The Wall Tapping
“They were as obdurate as rocks. I have always observed that the female, who seems to have been made for tenderness, and piety, and moral courage, when really depraved and fallen, is not only the wickedest, but the hardest and unmanageable of beings.” – James Bradley Finley
Object A.
Object A who has always been admired by people around her for her kindness, pretty face and independence burst out one day that she was ready to get married. She was known single-handedly for more than 7 years after a miserable breakup with someone cleped Babun. 15 years ago, when I was in school, Object A came to visit me at school with Babun. I hated Babun immediately after saw him for the first time. Babun proved to me and Object A’s family that he is a Babun indeed when he defrauded Object A’s father of money worth 10,000 Ringgit. Babun after that left Object A without any explanation. Just like Baboon, his razor-sharp canines left deep scar and it is not something easily forgiven by everyone. Object A suffered crestfallenly and dramatically later, left her family and moved to Seremban.
Fast forward to 7 years later, Object A revealed the happy news to everyone. We were more than contended, thinking that our beloved Object A has finally moved on from her past. The engagement was held in brisk and lively with attendance from hundreds of people – relatives from near and afar, neighbors and good friends. People came to greet her, took pictures with her and prayed for her because besides Object A, everybody who knew her, not just knowing herself but also her life and stories. Some months after, came the serious meeting between parents of future groom and bride to decide on the wedding date. Object A’s father was surprised to know that at that moment, the fiancé was not working, told blatantly by his parents. All these while, Object A and family were deceived. This time around, the father thought of applying mercy and compassion consideration. Object A’s father told the fiancé to find a decent job before the wedding and to show to him that the fiancé is capable of taking care his precious daughter. The father granted him a great value of chance, priced his own child.

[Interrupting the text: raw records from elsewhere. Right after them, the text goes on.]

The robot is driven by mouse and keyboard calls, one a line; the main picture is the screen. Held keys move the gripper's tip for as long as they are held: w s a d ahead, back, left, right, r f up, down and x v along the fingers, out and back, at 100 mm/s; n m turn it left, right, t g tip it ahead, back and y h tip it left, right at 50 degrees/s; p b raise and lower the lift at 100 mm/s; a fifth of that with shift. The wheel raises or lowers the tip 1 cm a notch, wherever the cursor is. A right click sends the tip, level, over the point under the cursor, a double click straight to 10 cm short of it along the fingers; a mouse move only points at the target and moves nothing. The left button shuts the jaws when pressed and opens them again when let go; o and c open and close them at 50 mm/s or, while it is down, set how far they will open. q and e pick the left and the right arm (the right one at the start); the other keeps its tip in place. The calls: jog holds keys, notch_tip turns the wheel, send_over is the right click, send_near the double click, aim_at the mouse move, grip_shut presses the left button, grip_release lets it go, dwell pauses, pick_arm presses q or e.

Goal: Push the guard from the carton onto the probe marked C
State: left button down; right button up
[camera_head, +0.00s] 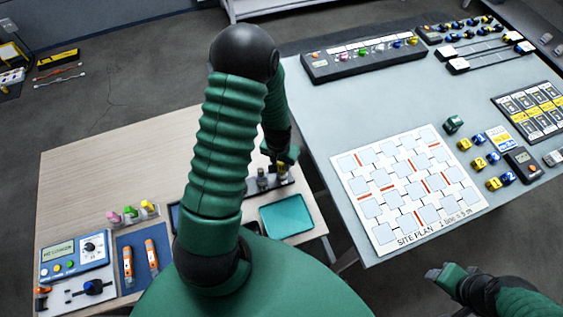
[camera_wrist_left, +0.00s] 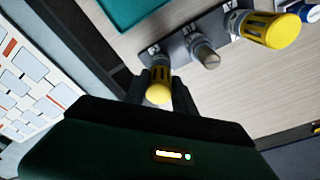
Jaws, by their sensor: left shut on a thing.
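My left gripper (camera_head: 287,158) is over the dark probe rack (camera_head: 267,190) at the wooden table's right side. In the left wrist view its fingers (camera_wrist_left: 161,88) are shut on a yellow guard (camera_wrist_left: 158,93), at the end position of the rack. Whether the guard is seated on a probe there is hidden by the fingers. A bare grey probe (camera_wrist_left: 205,52) stands beside it, and a probe wearing a yellow guard (camera_wrist_left: 272,28) stands further along. I cannot make out the carton. My right gripper (camera_head: 447,274) is empty-looking near the lower right.
A teal tray (camera_head: 287,213) lies just in front of the rack. Pink, green and yellow pieces (camera_head: 130,212) stand at the wooden table's left. The grey table (camera_head: 310,120) with a site plan (camera_head: 404,188) is to the right, across a gap.

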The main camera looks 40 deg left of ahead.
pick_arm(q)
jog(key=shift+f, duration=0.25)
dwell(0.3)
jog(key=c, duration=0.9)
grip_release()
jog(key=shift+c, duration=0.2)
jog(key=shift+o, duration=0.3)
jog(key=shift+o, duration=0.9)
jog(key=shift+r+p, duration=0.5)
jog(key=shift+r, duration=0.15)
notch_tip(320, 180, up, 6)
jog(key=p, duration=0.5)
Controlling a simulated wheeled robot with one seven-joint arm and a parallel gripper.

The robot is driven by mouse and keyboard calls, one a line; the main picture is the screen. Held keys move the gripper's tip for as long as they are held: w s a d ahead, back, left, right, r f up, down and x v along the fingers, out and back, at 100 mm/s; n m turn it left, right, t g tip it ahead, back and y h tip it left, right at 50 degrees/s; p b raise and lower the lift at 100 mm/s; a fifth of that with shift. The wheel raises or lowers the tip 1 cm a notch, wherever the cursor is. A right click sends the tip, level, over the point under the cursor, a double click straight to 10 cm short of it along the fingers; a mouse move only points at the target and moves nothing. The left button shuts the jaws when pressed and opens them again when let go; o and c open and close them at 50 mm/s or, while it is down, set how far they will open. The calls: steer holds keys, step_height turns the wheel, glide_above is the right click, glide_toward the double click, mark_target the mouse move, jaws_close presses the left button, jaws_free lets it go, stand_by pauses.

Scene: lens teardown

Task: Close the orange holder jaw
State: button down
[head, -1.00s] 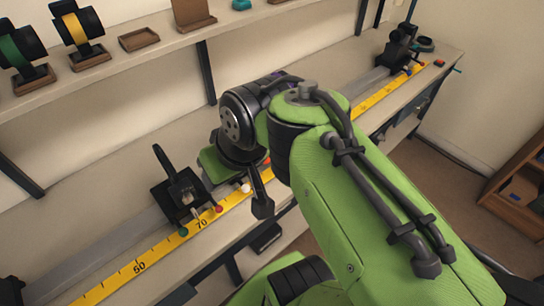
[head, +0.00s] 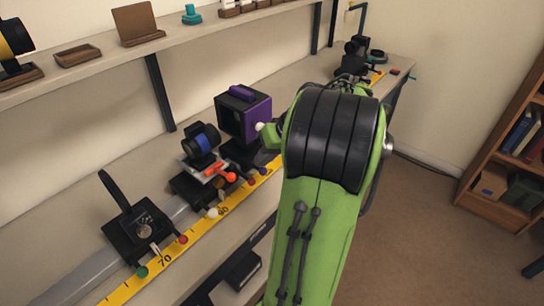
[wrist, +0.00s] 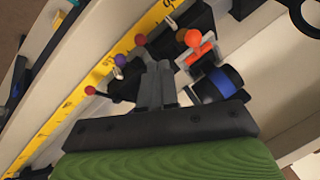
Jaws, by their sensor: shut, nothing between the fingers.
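The orange holder jaw (head: 213,168) is a small orange piece with an orange ball knob, on a pale plate of a rail-mounted holder. A black lens with a blue band (head: 202,139) sits right behind it. In the wrist view the orange jaw (wrist: 204,47) is at the upper middle, and the blue-banded lens (wrist: 217,85) is below it. My gripper (wrist: 155,70) is shut and empty, its dark fingers pointing up the picture, left of the lens and orange jaw. I cannot tell whether it touches anything. In the head view my arm hides the gripper.
A purple box (head: 244,115) stands just behind the lens holder. A black carriage with a tall lever (head: 138,230) sits nearer on the rail. The yellow scale (head: 195,232) runs along the bench front. Small coloured knobs stick out over it. A shelf (head: 100,65) hangs above.

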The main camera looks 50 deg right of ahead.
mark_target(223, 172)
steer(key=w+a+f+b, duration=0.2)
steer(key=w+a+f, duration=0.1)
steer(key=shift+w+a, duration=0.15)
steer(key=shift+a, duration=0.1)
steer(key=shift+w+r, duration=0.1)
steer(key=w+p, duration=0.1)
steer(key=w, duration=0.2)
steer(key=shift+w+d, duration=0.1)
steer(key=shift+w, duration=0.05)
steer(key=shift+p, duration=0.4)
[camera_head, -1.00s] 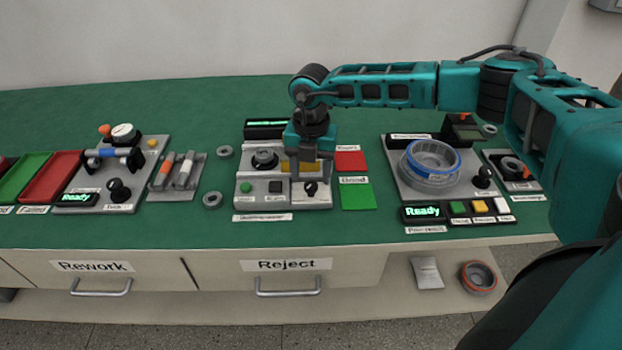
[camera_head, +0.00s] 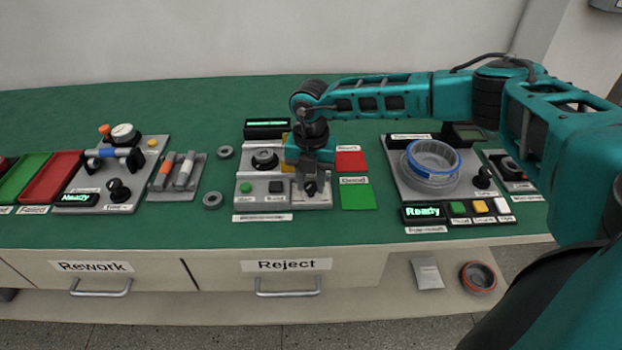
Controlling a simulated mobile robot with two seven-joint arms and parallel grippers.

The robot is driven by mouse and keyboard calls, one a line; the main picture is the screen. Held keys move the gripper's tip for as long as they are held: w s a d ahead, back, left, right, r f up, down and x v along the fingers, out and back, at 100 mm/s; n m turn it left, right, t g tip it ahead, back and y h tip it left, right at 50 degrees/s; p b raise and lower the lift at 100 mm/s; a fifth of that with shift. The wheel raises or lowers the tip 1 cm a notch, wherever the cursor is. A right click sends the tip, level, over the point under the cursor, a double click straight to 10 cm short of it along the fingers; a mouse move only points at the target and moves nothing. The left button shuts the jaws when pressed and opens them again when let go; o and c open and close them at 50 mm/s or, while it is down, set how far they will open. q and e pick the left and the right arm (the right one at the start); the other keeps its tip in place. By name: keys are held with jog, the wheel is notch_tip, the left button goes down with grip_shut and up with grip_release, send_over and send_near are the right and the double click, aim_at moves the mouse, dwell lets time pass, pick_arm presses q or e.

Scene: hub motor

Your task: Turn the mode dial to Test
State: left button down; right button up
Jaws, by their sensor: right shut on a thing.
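My right gripper (camera_head: 310,184) points down over the front right corner of the middle grey station (camera_head: 243,193). It is shut on a small black dial (camera_head: 310,190), which the fingers partly cover. Which way the dial points, and its markings, are too small to read. My left gripper is out of view.
The middle station also carries a green button (camera_head: 246,188), a dark button (camera_head: 276,187), a round black fixture (camera_head: 264,160) and a display (camera_head: 267,128). Red (camera_head: 351,161) and green (camera_head: 357,194) pads lie to its right. A ring (camera_head: 212,200) lies to its left.

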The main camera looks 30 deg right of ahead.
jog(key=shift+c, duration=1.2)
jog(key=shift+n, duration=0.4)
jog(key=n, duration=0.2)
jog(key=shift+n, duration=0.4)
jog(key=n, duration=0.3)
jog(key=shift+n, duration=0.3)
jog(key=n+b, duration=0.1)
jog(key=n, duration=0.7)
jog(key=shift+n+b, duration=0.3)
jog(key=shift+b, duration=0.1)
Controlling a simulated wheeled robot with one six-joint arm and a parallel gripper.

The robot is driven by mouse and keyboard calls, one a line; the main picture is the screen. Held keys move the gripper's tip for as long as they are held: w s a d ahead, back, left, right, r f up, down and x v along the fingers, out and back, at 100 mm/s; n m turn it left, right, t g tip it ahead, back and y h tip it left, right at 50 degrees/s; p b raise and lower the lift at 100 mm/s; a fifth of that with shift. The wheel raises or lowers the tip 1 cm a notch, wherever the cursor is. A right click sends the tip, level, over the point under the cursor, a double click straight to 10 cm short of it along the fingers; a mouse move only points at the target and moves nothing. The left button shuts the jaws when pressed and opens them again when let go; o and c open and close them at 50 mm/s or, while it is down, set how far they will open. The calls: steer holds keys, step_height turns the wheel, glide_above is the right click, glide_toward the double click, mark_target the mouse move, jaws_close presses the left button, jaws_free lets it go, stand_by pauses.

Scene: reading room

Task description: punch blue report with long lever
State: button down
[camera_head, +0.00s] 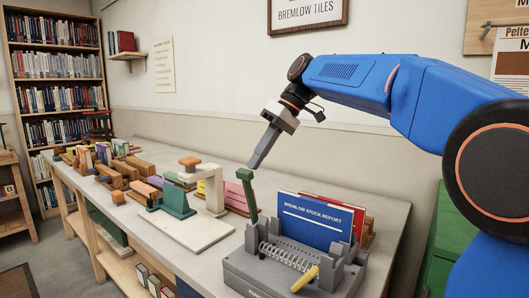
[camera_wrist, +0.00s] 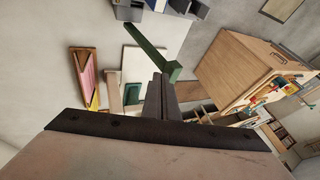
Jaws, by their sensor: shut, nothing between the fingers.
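The blue report (camera_head: 318,220), labelled Bremlow Stock Report, stands upright in a grey punching and binding machine (camera_head: 245,278) on the counter. The machine's long green lever (camera_head: 250,200) rises at its left, nearly upright, with a wider block on top. A short yellow handle (camera_head: 305,279) sticks out at the front. My gripper (camera_head: 253,164) is shut and empty, its tip just above the lever's top; I cannot tell whether they touch. In the wrist view the shut fingers (camera_wrist: 162,92) overlap the lever's end block, and the green lever (camera_wrist: 148,48) runs toward the upper left.
A red booklet (camera_head: 362,220) stands behind the report. Left of the machine are a white stand (camera_head: 214,188) on a pale board and a green holder (camera_head: 178,202). Wooden trays with booklets line the counter farther left. The wall runs close behind the counter (camera_head: 225,262).

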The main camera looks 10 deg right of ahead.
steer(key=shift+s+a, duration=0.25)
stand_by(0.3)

From time to time, the fiancé received extremely absolute support from Object A’s family, considering that he will be part of the family soon and just like everybody else, he should not be forsaken. Coming to the biggest day of her life, Object A shook more like a maple leaf but she could not differentiate whether it was a good sign or a bad one. She begged to God, “Make this person a person I am worth to him and he is worth to me. Make this person to discover the best in me and I too to discover the best in him. Make this person a person I deserve to respect and I always respect him. But God, if this person is not someone worth to me, never has interest to explore the best me nor he respects me, show me the light.”
To this date, Object A and husband have been married for a year with one son. During more than twelve months, husband changed job twice. It is also obvious that Object A sighs around us often. Due to husband’s bad working attitude, husband frequently throws tantrum at home with deep vexation and annoyance. Such work problem contributes to poor household management, especially fulfilling to wife and son’s needs. Understanding husband’s difficulty, Object A’s family has been tolerating and letting them stay with the family until the husband can afford a better home. Object A has been keeping all the tensions to herself, worse blamed herself of such incapability to comfort husband's emotions and struggle. She told me that she is the biggest disappointment to her husband. Sadly, husband has no sense of appreciation nor he tries to fix this situation. With one child now, he simply neglects his responsibility as a father cum a husband, as he knows whatever happens Object A's family is here to provide the necessity. Object A starves for husband's affection, attention and approval yet receives nothing. Object A is deeply exhausted, depleted and worn.
Throughout my life to this date, I knew a lot of women who were mistreated badly in marriage, either by the husband, in-laws, environment, economic and politics. This rising rate of women’s incarceration in their marriage and the abuse make it imperative of this story to be told. Rarely, the understatement of this typical case has not been exceptionally focused, unless you are a celebrity and being featured in Melodi every Sunday. Object A is a living testimony to counteract what husbands in Malaysia have been thinking - of their supremacy and alpha male power. There are worse cases, sadly unheard, unusually clear interplayed between perception among society members and the doctrine of submission to husbands.
Reflecting people’s views on such mistreatments on social media, I feel strange to admit that these women are put under the concrete ground to be stepped and disrespected. With the constant perception and negative doctrine, these women now are recognized as objects of interest.
I hold no grudges to anyone’s husbands neither I wish bad things to happen to them, but the conscience in me prays for all women’s happiness and this suffer shall now stop.
And to Object A, remember your prayer to God? It is now the time to make justice, especially to your child.